▶ Written instruction
Every line from the one containing "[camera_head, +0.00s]" through the end of the listing below goes in the output, exactly and without pictures.

▶ Given data
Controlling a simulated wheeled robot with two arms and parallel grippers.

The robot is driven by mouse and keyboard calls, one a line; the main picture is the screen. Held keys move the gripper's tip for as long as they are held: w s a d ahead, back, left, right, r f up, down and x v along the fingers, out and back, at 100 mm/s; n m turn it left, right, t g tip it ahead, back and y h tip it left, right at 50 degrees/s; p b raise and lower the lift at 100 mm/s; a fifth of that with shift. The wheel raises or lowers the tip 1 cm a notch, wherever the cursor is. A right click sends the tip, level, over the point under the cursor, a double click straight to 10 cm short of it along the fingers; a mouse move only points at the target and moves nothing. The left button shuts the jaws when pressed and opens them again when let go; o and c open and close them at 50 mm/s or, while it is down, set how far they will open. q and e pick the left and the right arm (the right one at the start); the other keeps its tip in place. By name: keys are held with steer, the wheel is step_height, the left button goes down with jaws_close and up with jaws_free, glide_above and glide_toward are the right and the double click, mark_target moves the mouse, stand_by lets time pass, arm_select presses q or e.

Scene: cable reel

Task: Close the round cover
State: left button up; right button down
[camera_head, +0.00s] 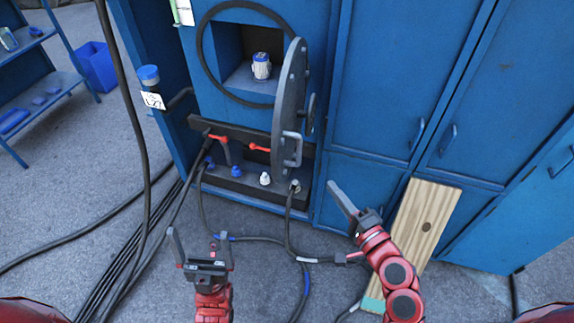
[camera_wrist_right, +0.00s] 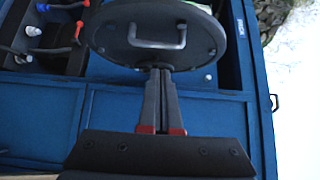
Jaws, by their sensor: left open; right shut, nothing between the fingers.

▶ Result of the exercise
[camera_head, +0.00s] 
[camera_wrist_right, +0.00s] 
Jaws, by their sensor: left open; right shut, nothing between the fingers.

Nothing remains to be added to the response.